-------- Original Message --------
Subject: Another use for tagging on Chandler.
Date: Sun, 27 Nov 2005 18:20:53 -0200
From: Paulo Diniz <[EMAIL PROTECTED]>
Reply-To: [EMAIL PROTECTED]
To: Mimi Yin <[EMAIL PROTECTED]>


Ok, This one is totally web 2.0...

So, you start tagging these excerpts/chunks/bits of info, ok? You log 
into chandler and tag a class-note transcription; or a paragraph you 
find interesting from a web-site, from a blog, etc.; you log and tag a 
random bit of info that you want to remember later. Then, you find 
yourself having a big collection of data that you collected and tagged, 
and that collection starts to grow from itself, because you start to 
reexam data from inside Chandler, and adding new tag content to parts of 
data once tagged as a whole. You may split that class-note transcription 
in 5 parts, keeping the original data logged (the class-note 
transcription of that day tagged, like i said, as a whole), but making 
the paragraphs of the transcription new entries themselves, with new and 
specific, tagging. You may make a new entry just of a phrase you 
tag-logged into Chandler, a phrase that made and still makes part of a 
bigger entry, but is, itself, so important that it demands to be an 
entry itself, having altogether, more specific tagging.

You may pick two anterior entries of data you logged, and are 
correspondent to the same subject, and merge them into a new entry, 
having new tag content, or maybe having all the tags that once were 
attributed to each entry. The anterior entry remains, though nothing 
restricts the user from deleting it manually if he thinks that the 
anterior/partial entries have no use in remaining independent.

So you start logging, de-logging, re-logging, split-logging, and 
merge-logging info without any hierarchy....  this is where the new use 
for Chandler comes in, because it may add a quirk to what we do today in 
web-logging: It would be very useful, if there is a tool on Chandler, 
that you can automatically post:

1) all the entries you have just filtered on Chandler's entries 
visualizer. So, lets say, you filter the entires tagged <C++> 
<PROGRAMMING> <TIPS> that were edited on the period of 1 year. Those 
entries are visualized on your screen, and then you go to, lets say, the 
TOOL menu, and select the option named "Blog currently enforced 
entries". So, Chandler logs into the user's blog service and posts the info.

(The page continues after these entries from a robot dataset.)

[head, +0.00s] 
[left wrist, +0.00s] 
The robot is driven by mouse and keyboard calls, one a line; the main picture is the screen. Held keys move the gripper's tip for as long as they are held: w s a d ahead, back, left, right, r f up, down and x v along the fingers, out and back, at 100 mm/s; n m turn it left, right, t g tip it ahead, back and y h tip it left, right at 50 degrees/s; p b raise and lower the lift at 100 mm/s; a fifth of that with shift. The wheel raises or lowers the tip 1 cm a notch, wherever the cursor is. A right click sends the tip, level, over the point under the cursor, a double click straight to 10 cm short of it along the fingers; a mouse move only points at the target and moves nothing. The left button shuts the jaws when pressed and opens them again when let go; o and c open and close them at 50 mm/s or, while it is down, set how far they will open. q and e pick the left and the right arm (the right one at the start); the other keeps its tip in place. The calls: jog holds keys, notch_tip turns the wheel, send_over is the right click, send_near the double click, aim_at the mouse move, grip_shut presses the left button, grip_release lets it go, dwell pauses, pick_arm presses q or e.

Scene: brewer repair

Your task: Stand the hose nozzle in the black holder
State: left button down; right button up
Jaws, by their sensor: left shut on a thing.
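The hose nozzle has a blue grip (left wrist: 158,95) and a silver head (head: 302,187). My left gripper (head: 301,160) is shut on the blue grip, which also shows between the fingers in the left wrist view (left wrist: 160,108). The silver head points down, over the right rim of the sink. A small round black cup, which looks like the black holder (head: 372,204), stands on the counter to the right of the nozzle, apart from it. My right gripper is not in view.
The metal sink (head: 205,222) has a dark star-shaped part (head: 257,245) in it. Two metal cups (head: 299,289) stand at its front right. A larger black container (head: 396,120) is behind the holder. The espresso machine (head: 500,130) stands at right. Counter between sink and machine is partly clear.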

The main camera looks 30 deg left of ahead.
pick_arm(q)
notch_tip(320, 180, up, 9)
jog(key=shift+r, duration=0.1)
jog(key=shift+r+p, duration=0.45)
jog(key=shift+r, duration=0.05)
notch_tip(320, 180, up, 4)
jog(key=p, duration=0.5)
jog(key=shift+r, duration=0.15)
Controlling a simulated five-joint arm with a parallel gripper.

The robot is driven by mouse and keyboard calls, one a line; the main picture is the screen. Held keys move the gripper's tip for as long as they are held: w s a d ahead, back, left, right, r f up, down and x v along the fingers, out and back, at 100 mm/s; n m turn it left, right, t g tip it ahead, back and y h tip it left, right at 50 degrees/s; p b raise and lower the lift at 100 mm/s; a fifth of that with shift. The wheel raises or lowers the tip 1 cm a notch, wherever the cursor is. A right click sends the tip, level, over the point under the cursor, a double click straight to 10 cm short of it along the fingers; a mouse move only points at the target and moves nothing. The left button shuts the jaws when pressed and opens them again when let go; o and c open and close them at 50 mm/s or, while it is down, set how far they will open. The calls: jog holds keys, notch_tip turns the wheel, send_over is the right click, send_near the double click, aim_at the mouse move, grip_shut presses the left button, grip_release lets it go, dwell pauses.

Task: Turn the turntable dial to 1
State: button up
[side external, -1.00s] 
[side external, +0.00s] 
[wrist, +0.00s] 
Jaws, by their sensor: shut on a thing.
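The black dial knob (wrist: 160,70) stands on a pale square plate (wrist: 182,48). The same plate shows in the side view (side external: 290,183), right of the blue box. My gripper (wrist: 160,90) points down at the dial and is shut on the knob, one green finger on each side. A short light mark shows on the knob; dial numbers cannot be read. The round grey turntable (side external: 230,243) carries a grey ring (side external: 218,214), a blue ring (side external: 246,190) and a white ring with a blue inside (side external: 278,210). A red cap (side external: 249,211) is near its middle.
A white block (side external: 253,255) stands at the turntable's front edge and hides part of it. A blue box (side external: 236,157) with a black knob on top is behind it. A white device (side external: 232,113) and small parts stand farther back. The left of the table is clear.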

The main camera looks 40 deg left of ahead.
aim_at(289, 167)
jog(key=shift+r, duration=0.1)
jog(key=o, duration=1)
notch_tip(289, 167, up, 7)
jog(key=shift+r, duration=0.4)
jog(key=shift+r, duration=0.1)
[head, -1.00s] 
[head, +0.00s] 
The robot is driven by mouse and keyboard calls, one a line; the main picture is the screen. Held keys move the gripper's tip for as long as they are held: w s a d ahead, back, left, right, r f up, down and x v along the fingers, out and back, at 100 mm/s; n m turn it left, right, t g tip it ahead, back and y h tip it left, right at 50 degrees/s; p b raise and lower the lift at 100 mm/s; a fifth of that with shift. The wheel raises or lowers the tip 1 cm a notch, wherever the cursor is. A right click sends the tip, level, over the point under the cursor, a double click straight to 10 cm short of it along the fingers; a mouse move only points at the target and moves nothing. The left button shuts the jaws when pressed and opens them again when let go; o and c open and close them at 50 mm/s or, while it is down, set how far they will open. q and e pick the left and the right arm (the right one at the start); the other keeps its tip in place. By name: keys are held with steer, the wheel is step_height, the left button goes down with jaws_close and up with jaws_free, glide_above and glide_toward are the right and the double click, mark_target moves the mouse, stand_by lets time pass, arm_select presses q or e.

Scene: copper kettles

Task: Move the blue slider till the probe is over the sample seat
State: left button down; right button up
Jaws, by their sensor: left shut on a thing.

2) But lets say the user, for some reason, doesnt want to blog some 
entries. So he select just the entries he wants to blog, right mouse 
click on one of the tags just selected, and chooses the option: "Blog 
selected entries".

Now, this might just put the use we currently make of blogs on 
steroids... because on the long run, after his database grows, the 
Chandler user may review all his data and publish a very big (if 
desired) ammount of data on a few mouse clicks. It would be specially 
bloga.licio.us if blogging services start to support tags... because, in 
this case, the user may replicate his chandler database on a blog, if 
desired. But of course, for a discerning user, it would be only 
interesting to publish a portion of the database. If you come to think 
of it, Delicious is nothing more than a blog of bookmarks....

Hope to hear from you. If this is compatible in some way to what you are 
doing with Chandler, be free to fwd it to the design list!